Doch nicht nur die Backpacker profitieren. Tatsächlich hängt gerade Australiens Landwirtschaft stark von den Ferienarbeitern ab. Im Northern Territory sind 85 Prozent der Arbeitskräfte „Working Holiday Maker“, im Landesdurchschnitt sind es 25 Prozent, vermerkt der Working Holiday Maker Survey der Australien Research Group. „Blieben die arbeitswilligen Rucksackreisenden fern, hätte das verheerende Folgen für die australische Wirtschaft“, heißt es im Bericht der Australien Research Group.
Das erklärt auch, warum Ferienarbeiter, die schon einmal mindestens drei Monate lang als Erntehelfer gearbeitet haben, seit 2005 ein zweites Working Holiday Visum beantragen dürfen. Drei positive Aspekte für die Wirtschaft hebt der Bericht hervor: Working Holiday Maker sind ein wichtiger Teil der Tourismusindustrie, sie geben mehr Geld von zu Hause aus, als sie in Australien verdienen, und sie decken den enormen Bedarf an flexiblen, kurzfristig Beschäftigten. Im Durchschnitt hat jeder Working Holiday Maker im Laufe seines Aufenthalts 2,3 Jobs und verdient damit im Durchschnitt 4.638 Dollar.
Der Wunsch, erwachsen zu werden
Warum immer mehr junge Menschen den kleinsten Kontinent der Erde bereisen, der nach der Sahara die zweitgrößte Wüstenregion der Erde aufweist und dessen Tierwelt die giftigste der Welt ist, hat Julian Hübner untersucht. „Work and Travel in Australien: Welche Motivation bewegt junge Deutsche zu einem ,Work and Travel’-Aufenthalt in Australien?“, lautet der Titel seiner Examensarbeit im Fach Geowissenschaften an der Universität Koblenz-Landau, die 2010 im GRIN Verlag erschienen ist. Inzwischen ist Hübner Lehrer für Sport und Geografie, im Fußball Cheftrainer beim KSC.

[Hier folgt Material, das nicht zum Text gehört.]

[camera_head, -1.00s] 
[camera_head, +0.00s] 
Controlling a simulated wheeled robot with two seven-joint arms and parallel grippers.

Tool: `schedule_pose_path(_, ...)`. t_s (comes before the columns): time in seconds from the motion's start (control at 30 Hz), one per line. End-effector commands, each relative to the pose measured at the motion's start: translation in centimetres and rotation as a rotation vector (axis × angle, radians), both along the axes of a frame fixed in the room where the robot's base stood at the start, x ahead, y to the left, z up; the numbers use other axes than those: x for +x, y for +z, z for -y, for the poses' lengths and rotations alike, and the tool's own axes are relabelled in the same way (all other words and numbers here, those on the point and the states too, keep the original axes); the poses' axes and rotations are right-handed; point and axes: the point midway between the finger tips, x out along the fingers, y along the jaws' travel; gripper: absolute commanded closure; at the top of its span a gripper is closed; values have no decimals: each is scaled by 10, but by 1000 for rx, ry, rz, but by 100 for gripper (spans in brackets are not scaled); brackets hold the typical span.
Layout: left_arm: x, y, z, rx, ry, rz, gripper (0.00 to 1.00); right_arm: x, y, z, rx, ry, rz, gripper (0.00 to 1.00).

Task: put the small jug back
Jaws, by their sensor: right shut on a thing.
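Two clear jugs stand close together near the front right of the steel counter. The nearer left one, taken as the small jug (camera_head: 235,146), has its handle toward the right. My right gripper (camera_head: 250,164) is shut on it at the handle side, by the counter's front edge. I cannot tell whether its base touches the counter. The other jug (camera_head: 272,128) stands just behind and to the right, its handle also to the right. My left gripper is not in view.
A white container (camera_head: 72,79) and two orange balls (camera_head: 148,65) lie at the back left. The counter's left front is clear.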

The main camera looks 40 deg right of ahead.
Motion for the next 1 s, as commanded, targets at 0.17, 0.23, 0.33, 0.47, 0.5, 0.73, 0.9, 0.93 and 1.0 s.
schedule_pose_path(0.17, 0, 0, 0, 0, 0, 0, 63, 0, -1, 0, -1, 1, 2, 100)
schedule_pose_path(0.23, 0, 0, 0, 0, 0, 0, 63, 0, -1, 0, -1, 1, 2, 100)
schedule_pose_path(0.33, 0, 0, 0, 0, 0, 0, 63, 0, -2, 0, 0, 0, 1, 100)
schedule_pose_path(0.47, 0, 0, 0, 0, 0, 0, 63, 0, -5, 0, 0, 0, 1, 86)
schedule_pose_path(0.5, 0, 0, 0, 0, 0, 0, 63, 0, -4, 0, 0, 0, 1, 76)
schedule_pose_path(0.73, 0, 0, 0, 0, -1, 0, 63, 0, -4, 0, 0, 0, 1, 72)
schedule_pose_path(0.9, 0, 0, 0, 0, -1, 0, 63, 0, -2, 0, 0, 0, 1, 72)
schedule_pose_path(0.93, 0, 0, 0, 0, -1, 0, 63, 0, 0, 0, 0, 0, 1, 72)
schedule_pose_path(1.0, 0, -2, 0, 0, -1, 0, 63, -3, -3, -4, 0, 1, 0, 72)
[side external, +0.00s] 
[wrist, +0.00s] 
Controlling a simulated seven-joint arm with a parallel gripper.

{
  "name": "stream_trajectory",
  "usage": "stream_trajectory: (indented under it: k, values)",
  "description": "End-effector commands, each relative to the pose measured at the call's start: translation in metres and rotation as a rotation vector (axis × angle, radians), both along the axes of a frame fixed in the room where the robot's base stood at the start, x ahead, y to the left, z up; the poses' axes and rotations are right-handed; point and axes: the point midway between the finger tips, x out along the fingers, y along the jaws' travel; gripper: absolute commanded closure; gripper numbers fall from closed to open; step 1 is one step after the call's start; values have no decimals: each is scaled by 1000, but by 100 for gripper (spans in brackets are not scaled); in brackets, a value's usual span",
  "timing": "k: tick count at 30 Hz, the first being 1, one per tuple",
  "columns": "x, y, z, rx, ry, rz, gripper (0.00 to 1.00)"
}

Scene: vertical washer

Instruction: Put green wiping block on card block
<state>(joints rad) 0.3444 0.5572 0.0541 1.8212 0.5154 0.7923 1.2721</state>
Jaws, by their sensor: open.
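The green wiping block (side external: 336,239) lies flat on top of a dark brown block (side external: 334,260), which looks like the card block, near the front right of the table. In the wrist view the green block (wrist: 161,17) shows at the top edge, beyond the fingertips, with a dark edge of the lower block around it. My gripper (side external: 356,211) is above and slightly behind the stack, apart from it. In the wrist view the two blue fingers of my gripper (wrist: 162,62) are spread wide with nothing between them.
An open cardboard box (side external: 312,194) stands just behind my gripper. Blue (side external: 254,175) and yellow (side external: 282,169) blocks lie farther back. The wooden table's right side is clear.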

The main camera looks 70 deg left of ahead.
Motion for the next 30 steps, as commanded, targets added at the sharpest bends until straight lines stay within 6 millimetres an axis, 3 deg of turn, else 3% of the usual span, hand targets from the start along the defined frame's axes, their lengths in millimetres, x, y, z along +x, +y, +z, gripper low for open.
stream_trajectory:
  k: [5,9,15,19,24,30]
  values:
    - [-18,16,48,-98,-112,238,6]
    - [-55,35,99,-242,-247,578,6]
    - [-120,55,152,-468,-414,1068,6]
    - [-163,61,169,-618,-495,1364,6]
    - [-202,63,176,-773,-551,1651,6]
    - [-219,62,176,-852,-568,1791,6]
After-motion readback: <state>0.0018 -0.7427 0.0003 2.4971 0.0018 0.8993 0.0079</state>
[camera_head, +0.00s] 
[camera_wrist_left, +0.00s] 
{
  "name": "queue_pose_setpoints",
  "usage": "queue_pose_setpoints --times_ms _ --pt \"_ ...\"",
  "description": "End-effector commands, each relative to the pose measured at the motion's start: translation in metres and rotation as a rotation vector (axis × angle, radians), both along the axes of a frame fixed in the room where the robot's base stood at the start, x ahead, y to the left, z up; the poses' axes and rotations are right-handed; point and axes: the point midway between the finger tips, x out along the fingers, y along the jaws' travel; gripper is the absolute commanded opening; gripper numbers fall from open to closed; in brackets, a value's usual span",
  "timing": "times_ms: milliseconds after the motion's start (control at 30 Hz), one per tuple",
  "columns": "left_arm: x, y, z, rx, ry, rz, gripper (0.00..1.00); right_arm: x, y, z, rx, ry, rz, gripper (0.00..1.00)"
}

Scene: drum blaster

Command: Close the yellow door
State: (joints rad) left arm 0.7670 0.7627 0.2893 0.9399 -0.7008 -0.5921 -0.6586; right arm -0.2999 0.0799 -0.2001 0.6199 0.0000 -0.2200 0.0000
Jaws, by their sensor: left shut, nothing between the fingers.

Mit seiner Examensarbeit hat Hübner eine Lücke geschlossen. Work and Travel wird statistisch erfasst, doch eine genaue Erkundung der Motivlage deutscher Ferienarbeiter fehlte bislang. 150 deutsche Working Holiday Makers zwischen 18 und 30 Jahren in Australien hat Hübner für seine Arbeit befragt. Die Ergebnisse: Der überwiegende Anteil (74,7 Prozent) nutzt den Aufenthalt als Überbrückungszeit zwischen Schule und Studium oder Studium und Arbeitsstelle. Der Aussage „Feiern und Party machen ist wichtiger als Arbeiten und Lernen“ stimmen 24,8 Prozent der unter 21-Jährigen „eher zu“ und 22,9 Prozent „gar nicht zu“. Bei den über 21-Jährigen reduziert sich die Zustimmung auf 17,1 Prozent und die Ablehnung wächst auf 36,6 Prozent.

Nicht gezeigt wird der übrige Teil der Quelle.